◆ **Work required**:
Copy the records below exactly as they are written.

<<<<

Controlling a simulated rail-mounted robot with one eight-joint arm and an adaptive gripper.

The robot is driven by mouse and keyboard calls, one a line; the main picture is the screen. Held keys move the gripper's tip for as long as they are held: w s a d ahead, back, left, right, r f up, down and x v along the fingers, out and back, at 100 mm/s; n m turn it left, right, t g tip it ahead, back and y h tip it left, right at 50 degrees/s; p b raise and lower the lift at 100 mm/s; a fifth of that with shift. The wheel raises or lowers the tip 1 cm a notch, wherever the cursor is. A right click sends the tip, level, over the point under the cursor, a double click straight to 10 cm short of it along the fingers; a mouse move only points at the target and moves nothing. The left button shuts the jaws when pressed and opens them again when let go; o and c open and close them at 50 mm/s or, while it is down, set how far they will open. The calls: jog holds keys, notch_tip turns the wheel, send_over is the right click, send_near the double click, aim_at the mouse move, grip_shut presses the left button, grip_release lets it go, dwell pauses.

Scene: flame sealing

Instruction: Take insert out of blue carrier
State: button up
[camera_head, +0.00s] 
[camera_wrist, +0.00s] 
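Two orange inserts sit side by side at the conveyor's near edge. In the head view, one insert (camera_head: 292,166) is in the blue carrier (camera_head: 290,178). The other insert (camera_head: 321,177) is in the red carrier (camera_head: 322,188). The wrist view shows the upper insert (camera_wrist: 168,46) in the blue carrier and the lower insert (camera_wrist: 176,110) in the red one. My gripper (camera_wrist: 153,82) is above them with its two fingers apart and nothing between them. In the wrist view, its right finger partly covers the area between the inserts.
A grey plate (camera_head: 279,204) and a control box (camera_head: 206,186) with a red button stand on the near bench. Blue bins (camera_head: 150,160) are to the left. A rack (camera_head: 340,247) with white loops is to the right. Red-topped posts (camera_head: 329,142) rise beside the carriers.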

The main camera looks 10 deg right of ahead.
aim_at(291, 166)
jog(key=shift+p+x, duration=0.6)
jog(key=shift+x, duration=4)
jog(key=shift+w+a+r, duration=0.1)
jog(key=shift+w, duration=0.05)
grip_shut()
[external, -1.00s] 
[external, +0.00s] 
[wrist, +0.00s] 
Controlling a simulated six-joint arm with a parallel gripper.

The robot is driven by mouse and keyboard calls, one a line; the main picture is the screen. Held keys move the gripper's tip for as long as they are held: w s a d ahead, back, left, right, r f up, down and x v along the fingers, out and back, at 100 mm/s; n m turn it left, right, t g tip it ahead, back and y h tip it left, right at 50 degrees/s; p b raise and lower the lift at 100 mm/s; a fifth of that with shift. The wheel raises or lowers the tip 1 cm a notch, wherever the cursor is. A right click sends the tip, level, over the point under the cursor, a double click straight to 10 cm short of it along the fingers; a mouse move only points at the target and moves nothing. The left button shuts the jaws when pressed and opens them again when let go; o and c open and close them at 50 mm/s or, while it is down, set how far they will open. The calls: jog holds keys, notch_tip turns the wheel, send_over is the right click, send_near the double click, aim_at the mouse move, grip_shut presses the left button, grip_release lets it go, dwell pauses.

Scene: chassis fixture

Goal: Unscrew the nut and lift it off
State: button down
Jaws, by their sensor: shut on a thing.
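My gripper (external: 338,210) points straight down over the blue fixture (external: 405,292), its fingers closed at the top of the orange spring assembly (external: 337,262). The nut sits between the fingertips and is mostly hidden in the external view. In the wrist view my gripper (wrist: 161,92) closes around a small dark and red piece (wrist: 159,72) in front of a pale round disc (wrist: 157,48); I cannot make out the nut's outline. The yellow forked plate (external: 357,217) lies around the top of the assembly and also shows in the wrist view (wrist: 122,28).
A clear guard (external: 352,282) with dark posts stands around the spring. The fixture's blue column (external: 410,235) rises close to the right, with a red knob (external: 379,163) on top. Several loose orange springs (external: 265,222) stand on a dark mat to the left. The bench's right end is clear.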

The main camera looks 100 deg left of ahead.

>>>>

◆ **Final result**:
Controlling a simulated rail-mounted robot with one eight-joint arm and an adaptive gripper.

The robot is driven by mouse and keyboard calls, one a line; the main picture is the screen. Held keys move the gripper's tip for as long as they are held: w s a d ahead, back, left, right, r f up, down and x v along the fingers, out and back, at 100 mm/s; n m turn it left, right, t g tip it ahead, back and y h tip it left, right at 50 degrees/s; p b raise and lower the lift at 100 mm/s; a fifth of that with shift. The wheel raises or lowers the tip 1 cm a notch, wherever the cursor is. A right click sends the tip, level, over the point under the cursor, a double click straight to 10 cm short of it along the fingers; a mouse move only points at the target and moves nothing. The left button shuts the jaws when pressed and opens them again when let go; o and c open and close them at 50 mm/s or, while it is down, set how far they will open. The calls: jog holds keys, notch_tip turns the wheel, send_over is the right click, send_near the double click, aim_at the mouse move, grip_shut presses the left button, grip_release lets it go, dwell pauses.

Scene: flame sealing

Instruction: Take insert out of blue carrier
State: button up
[camera_head, +0.00s] 
[camera_wrist, +0.00s] 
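Two orange inserts sit side by side at the conveyor's near edge. In the head view, one insert (camera_head: 292,166) is in the blue carrier (camera_head: 290,178). The other insert (camera_head: 321,177) is in the red carrier (camera_head: 322,188). The wrist view shows the upper insert (camera_wrist: 168,46) in the blue carrier and the lower insert (camera_wrist: 176,110) in the red one. My gripper (camera_wrist: 153,82) is above them with its two fingers apart and nothing between them. In the wrist view, its right finger partly covers the area between the inserts.
A grey plate (camera_head: 279,204) and a control box (camera_head: 206,186) with a red button stand on the near bench. Blue bins (camera_head: 150,160) are to the left. A rack (camera_head: 340,247) with white loops is to the right. Red-topped posts (camera_head: 329,142) rise beside the carriers.

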The main camera looks 10 deg right of ahead.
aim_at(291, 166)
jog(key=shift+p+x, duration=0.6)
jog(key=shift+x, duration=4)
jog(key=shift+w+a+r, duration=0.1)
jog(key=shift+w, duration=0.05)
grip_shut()
[external, -1.00s] 
[external, +0.00s] 
[wrist, +0.00s] 
Controlling a simulated six-joint arm with a parallel gripper.

The robot is driven by mouse and keyboard calls, one a line; the main picture is the screen. Held keys move the gripper's tip for as long as they are held: w s a d ahead, back, left, right, r f up, down and x v along the fingers, out and back, at 100 mm/s; n m turn it left, right, t g tip it ahead, back and y h tip it left, right at 50 degrees/s; p b raise and lower the lift at 100 mm/s; a fifth of that with shift. The wheel raises or lowers the tip 1 cm a notch, wherever the cursor is. A right click sends the tip, level, over the point under the cursor, a double click straight to 10 cm short of it along the fingers; a mouse move only points at the target and moves nothing. The left button shuts the jaws when pressed and opens them again when let go; o and c open and close them at 50 mm/s or, while it is down, set how far they will open. The calls: jog holds keys, notch_tip turns the wheel, send_over is the right click, send_near the double click, aim_at the mouse move, grip_shut presses the left button, grip_release lets it go, dwell pauses.

Scene: chassis fixture

Goal: Unscrew the nut and lift it off
State: button down
Jaws, by their sensor: shut on a thing.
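My gripper (external: 338,210) points straight down over the blue fixture (external: 405,292), its fingers closed at the top of the orange spring assembly (external: 337,262). The nut sits between the fingertips and is mostly hidden in the external view. In the wrist view my gripper (wrist: 161,92) closes around a small dark and red piece (wrist: 159,72) in front of a pale round disc (wrist: 157,48); I cannot make out the nut's outline. The yellow forked plate (external: 357,217) lies around the top of the assembly and also shows in the wrist view (wrist: 122,28).
A clear guard (external: 352,282) with dark posts stands around the spring. The fixture's blue column (external: 410,235) rises close to the right, with a red knob (external: 379,163) on top. Several loose orange springs (external: 265,222) stand on a dark mat to the left. The bench's right end is clear.

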The main camera looks 100 deg left of ahead.

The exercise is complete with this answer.